The story numbers tell
In the 2000 Assembly election, when the BJP and the Biju Janata Dal allied to dislodge the Congress from power, the BJD won 68 seats and the BJP 38. The Congress was reduced from 80 seats to 26. Four years later, Patnaik called an early election to coincide it with the general election. While the BJP-led central government lost the general election, the Biju Janata Dal-BJP coalition in Odisha romped home with 93 seats – 61 for the Biju Janata Dal, 32 for the BJP – even though the Congress marginally improved its tally to 38 seats.
After breaking off with the BJP, Patnaik showed that it was the national party which had been piggy-backing on his popularity, rather than the other way round, by leading the Biju Janata Dal to an emphatic victory in the 2009 election, bagging 103 seats. The BJP managed to hold on to just six seats. The Congress too slipped to 27 seats. In the 2014 election, the Biju Janata Dal improved its tally to 117, its highest so far, leaving the Congress with 16 seats and the BJP 10.
In the simultaneous general elections, too, the Biju Janata Dal did consistently well, winning 11 Lok Sabha seats in 2004, 14 in 2009 and 20 in 2014 out of the state’s 21 seats. The Congress and BJP have performed erratically. The Congress won two Lok Sabha seats in 2004, six in 2009 and drew a blank in 2014. The BJP got six seats in 2004, none in 2009 and just one in 2014.
This electoral reality is why the BJP’s national leadership kept Patnaik in good humour all these years – despite his policy of keeping “equal distance from BJP and Congress” in the Parliament and outside – even while the party’s local leaders kept targeting his “corrupt and inefficient” government.
In turn, the Biju Janata Dal kept its distance as the BJP worked, especially in the last three years, to edge past the Congress as the main rival to the ruling party. The Biju Janata Dal seemed content so long as the BJP hurt only the Congress. The BJP’s Zilla Parishad success, however, jolted the ruling party awake.
Struggling for unity
Where does this leave the Congress, which lost power to Patnaik 17 years ago and still seems to lack fight? The Congress has barely offered any opposition to the government, not least because it is riven with divisions. In 2011, the Congress’s central leadership chose Niranjan Patnaik, a former state minister, to lead the party in Odisha. He made an impression, although it was largely because his brother Soumya Ranjan Patnaik’s media house, which owns the mass circulated newspaper Sambad and Kanak TV, helped project him as a resourceful person who was trying to revive the fortunes of the party. Less than three years later, in a surprise move, Niranjan Patnaik was replaced, apparently at the instance of his rivals within the party, by Prasad Harichandan.

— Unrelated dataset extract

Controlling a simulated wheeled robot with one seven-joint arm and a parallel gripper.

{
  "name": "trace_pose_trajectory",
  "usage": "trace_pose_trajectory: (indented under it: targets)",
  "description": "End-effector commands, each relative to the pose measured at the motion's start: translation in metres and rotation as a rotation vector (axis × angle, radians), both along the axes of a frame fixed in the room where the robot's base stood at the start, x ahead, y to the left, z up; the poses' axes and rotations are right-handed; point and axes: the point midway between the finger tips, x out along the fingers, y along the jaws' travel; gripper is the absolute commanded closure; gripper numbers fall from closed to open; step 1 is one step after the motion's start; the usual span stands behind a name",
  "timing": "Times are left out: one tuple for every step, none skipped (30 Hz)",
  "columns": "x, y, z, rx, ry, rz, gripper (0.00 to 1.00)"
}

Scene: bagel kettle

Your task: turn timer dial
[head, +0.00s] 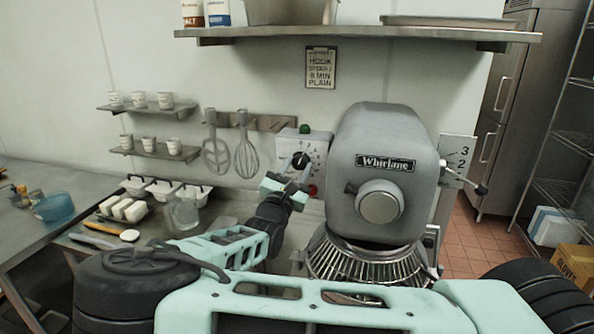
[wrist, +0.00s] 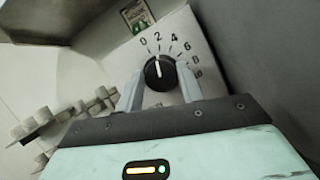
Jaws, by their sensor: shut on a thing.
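The timer dial (wrist: 160,75) is a round black knob with a white pointer line on a pale panel. Numbers starting at 0 are printed around it, and the pointer points up near the 2. In the head view the dial (head: 300,159) sits on the control box (head: 291,146) left of the mixer. My gripper (head: 295,176) reaches up to the box from below. In the wrist view its two grey fingers (wrist: 160,88) stand on either side of the dial, shut on it.
The large grey mixer (head: 385,150) with a wire bowl guard stands close on the right. Whisks (head: 246,158) hang on the wall to the left, beside small shelves of cups (head: 153,149). White containers (head: 165,190) and a glass jug (head: 183,214) stand on the counter at left.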

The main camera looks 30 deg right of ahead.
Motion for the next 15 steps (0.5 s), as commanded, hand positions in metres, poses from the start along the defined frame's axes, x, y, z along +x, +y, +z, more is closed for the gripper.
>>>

Harichandan began his term with the slogan Mu Nuhe Aame (Not I, We All), meaning team work. But he failed to bring together the warring factions and gain the confidence of senior leaders, and soon found himself isolated. As the infighting continued, the party performed dismally in the 2014 Assembly and general elections.
His rivals promptly asked for Harichandan to be removed. Most of the party’s MLAs, including Leader of the Opposition Narasingha Mishra, regularly visited Delhi to urge Congress vice president Rahul Gandhi to sack Harichandan and “save the party”.
Initially, the Congress leadership did not pay heed to the demand. But after the Zilla Parishad debacle, efforts are being made to put the house in order, and a change of guard is in the offing. Niranjan Patnaik is the frontrunner; he has the backing of most of the party MLAs and workers.
Congress leaders, however, feel that even if Niranjan Patnaik is appointed the president, he may not have enough time to make a difference. The Congress, though, still enjoys a big advantage over the BJP: it has a uniform support base, even though it is declining, across Odisha. The BJP has a committed base in only a few regions, and it has only now started to expand elsewhere.
“Only checking the erosion in the support base across Odisha will give a fillip to the Congress and boost our performance in the next election,” said a senior party leader. “Besides, the backing of a media house [Soumya Ranjan Patnaik’s] will build up the right perception about the Congress, and not the BJP, being the main opposition in Odisha.”
Whether the Congress can hold on to this advantage until the election, however, remains to be seen.